Türkiye, geçen yıl 6 Şubat’ta meydana gelen ve 11 ilde geniş çapta hasara ve yıkıma neden olan depremlerin birinci yıl dönümünde yaşamını kaybedenleri anıyor. Merkez üssü Kahramanmaraş’ın Pazarcık ve Elbistan ilçelerinde meydana gelen 7,7 ve 7,6 büyüklüğündeki depremler, resmi rakamlara göre en az 53 bin kişinin ölümüne 100 binden fazla kişinin yaralanmasına yol açtı.

Bu depremler, Türkiye’de son yüzyılda en fazla can kaybına ve yıkıma neden olan, en geniş alanı etkileyen ve en fazla sayıda binanın yıkılmasına ve en fazla ekonomik kayıp yaşatan depremler olarak kayıtlara geçti.
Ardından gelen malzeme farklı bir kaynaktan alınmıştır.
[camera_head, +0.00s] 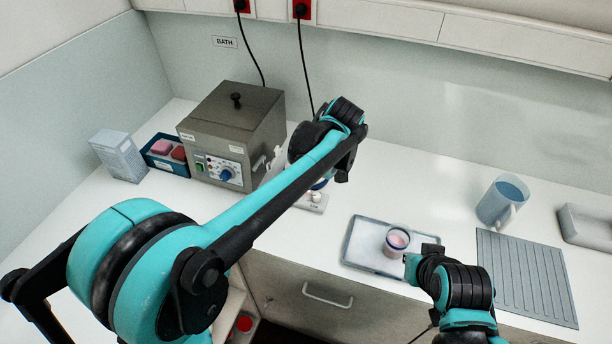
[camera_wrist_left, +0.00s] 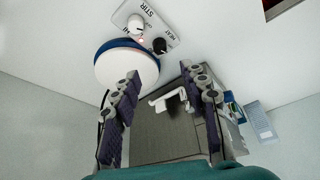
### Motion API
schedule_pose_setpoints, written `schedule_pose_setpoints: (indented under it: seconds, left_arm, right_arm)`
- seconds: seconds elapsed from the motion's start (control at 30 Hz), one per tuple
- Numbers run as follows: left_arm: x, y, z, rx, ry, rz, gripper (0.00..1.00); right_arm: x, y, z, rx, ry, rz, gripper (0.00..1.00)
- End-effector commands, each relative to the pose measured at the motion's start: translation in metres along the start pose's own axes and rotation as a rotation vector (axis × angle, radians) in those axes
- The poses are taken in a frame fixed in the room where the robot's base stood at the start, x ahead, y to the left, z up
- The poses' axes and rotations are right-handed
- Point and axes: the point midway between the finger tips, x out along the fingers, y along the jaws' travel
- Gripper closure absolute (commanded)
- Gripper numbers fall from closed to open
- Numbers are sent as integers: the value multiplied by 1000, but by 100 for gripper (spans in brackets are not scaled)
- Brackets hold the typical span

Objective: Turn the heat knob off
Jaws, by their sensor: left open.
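The stirrer's white front panel (camera_wrist_left: 168,33) shows in the left wrist view, with the words STIR and HEAT. A black knob (camera_wrist_left: 159,45) sits beside HEAT and a white knob (camera_wrist_left: 136,24) beside STIR. The stirrer's round white top (camera_wrist_left: 122,68) has a blue rim. My left gripper (camera_wrist_left: 160,72) is open and empty, its fingers short of the knobs in that picture. In the head view my left arm hides most of the stirrer; only part of its panel (camera_head: 313,204) shows. My right gripper (camera_head: 424,258) is beside the tray; its jaws are unclear.
A grey bath (camera_head: 235,125) with a blue dial stands left of the stirrer; it also shows in the left wrist view (camera_wrist_left: 150,140). A small jar (camera_head: 397,240) stands on a metal tray (camera_head: 362,240). A jug (camera_head: 502,200) and ribbed mat (camera_head: 525,275) are at right.

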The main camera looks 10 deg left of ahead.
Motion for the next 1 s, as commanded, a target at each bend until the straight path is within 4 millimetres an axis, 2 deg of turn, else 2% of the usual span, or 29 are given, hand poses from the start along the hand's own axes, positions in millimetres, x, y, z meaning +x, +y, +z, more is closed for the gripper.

Deprem Dünya Bankası ve IMF’ye göre, Türk ekonomisine en 100 milyar dolardan fazla zarar verdi. Depremden doğrudan etkilenen 11 ilde çok sayıda konutun yanı sıra okul ve hastane yıkılırken, bölgede başta yollar olmak üzere alt yapı büyük zarar gördü.

Geçtiğimiz yıl Türkiye’yi derinden sarsan ve unutulmaz bir acı bırakan 6 Şubat depremlerinin yıl dönümünde, Türkiye Ödeme ve Elektronik Para Kuruluşları Birliği (TÖDEB) Yönetim Kurulu Başkanı Ufuk Bilgetekin, yaşanan felaketin üzerinden geçen bir yılın ardından bir mesaj yayınladı. Ufuk Bilgetekin bu anma gününde paylaştığı duygu ve düşünceler ile birlik ve dayanışmanın önemini hatırlattı.
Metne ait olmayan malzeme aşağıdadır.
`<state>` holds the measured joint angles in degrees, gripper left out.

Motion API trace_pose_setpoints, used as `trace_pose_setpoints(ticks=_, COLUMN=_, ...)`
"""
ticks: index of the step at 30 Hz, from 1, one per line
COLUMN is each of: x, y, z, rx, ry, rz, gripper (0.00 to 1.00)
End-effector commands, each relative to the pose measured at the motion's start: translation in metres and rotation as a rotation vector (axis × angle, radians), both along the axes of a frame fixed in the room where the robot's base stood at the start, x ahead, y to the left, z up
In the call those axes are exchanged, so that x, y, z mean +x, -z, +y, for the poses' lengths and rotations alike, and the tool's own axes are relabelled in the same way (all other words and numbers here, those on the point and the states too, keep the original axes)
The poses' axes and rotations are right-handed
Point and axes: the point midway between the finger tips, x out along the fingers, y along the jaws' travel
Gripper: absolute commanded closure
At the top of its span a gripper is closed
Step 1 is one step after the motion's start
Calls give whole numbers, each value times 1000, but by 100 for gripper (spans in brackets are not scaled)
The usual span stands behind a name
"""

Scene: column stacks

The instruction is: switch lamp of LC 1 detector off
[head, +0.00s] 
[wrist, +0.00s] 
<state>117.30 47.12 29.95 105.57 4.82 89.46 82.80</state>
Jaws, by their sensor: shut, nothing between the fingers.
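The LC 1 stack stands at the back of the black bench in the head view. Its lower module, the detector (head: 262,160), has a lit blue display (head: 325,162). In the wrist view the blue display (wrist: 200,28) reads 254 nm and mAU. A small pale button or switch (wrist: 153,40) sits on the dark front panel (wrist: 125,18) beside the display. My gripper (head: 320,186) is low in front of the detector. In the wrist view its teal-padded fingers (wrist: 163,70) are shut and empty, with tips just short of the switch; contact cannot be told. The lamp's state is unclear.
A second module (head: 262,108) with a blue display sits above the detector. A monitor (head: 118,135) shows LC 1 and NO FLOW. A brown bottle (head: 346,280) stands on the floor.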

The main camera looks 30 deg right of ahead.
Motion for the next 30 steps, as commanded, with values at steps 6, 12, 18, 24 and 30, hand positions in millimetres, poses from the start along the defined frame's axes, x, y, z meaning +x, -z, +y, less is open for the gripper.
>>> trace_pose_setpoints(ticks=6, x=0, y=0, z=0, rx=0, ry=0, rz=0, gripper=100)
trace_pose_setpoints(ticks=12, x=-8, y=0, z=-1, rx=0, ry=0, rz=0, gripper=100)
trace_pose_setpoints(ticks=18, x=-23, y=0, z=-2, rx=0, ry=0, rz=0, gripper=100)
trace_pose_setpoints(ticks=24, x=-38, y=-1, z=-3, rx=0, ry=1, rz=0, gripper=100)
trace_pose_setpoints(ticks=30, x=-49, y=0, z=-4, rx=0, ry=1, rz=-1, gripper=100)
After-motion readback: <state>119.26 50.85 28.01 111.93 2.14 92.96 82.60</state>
Ufuk Bilgetekin’in Mesajını aşağıda bulabilirsiniz.

6 Şubat, kalplerimizi derin bir hüzünle saran, belleklerimize acı bir iz olarak kazınan o kara gün… Bu kederli günün yıl dönümünde, yaşamını yitiren her bir canı rahmetle anıyor, yas tutan ailelerine, sevdiklerine sabır ve metanet dileyerek yanlarında olduğumuzu hissettirmek istiyorum.
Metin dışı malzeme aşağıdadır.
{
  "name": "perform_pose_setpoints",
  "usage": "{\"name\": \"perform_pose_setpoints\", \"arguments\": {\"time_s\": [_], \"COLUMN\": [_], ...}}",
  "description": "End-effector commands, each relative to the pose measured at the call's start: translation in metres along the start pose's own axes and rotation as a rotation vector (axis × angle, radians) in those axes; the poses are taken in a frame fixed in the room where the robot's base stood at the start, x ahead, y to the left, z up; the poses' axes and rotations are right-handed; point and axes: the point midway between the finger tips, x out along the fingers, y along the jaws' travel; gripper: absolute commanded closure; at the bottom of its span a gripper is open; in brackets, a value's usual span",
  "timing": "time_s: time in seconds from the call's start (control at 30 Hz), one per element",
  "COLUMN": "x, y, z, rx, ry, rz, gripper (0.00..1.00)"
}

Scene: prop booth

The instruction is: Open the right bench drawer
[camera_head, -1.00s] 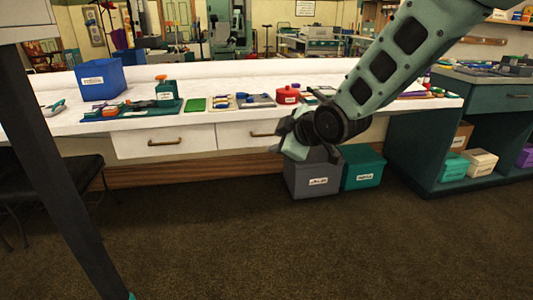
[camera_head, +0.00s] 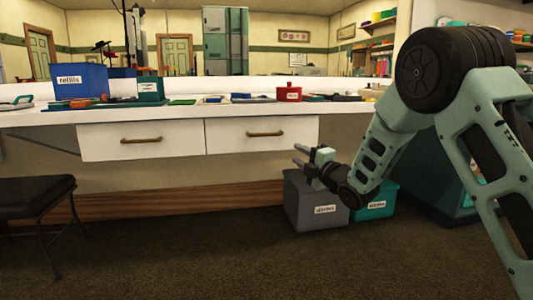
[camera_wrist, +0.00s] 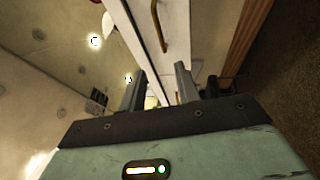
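The right bench drawer (camera_head: 230,138) is a white front under the bench top with a brass bar handle (camera_head: 265,134). It looks shut, flush with the left drawer (camera_head: 105,142). My gripper (camera_head: 302,156) is below and to the right of the handle, apart from it, with its fingers pointing left. In the wrist view my two fingers (camera_wrist: 156,92) stand apart with nothing between them. A brass handle (camera_wrist: 158,24) and white drawer front show beyond the fingertips there; which drawer it belongs to I cannot tell.
A grey bin (camera_head: 313,213) and a teal bin (camera_head: 372,210) stand on the floor below my gripper. A black stool (camera_head: 38,193) is at the left. The bench top (camera_head: 60,117) holds a blue bin (camera_head: 81,82) and a red pot (camera_head: 289,94). Floor in front is clear.

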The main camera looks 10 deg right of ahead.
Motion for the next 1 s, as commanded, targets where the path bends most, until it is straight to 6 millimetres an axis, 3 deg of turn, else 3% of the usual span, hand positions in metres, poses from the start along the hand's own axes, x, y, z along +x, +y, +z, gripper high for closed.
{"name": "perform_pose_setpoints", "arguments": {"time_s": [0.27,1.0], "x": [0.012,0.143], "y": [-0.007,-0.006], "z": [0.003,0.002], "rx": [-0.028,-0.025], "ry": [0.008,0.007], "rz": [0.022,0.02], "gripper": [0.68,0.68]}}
O zorlu ve karanlık günler, omuz omuza, el ele vermenin, zorluklar karşısında bir ve beraber olmanın kıymetini bir kez daha hatırlattı. TÖDEB olarak, felaketin yıkıcı etkilerinin ardından, dayanışma ve birlik duygusuyla hızla harekete geçtik. Üyelerimizin desteğiyle kurduğumuz Konteyner Kent ile yaraları bir nebze olsa da sarabilmek, depremzedelerimize bir umut, bir ışık olabilmek için seferber olduk.

Yürekten inanıyorum ki; geleceği, umutlar ve hayallerle donanmış, daha güçlü bir temel üzerine birlikte inşa edeceğiz. On bir şehrimizdeki hayatı yeniden kurmak, güvenli ve huzurlu bir yuva sunmak için durmaksızın çalışacağız. Bu süreçte, dayanışma ile dolu yüreklerimiz, bize yol gösterecek en büyük gücümüz.”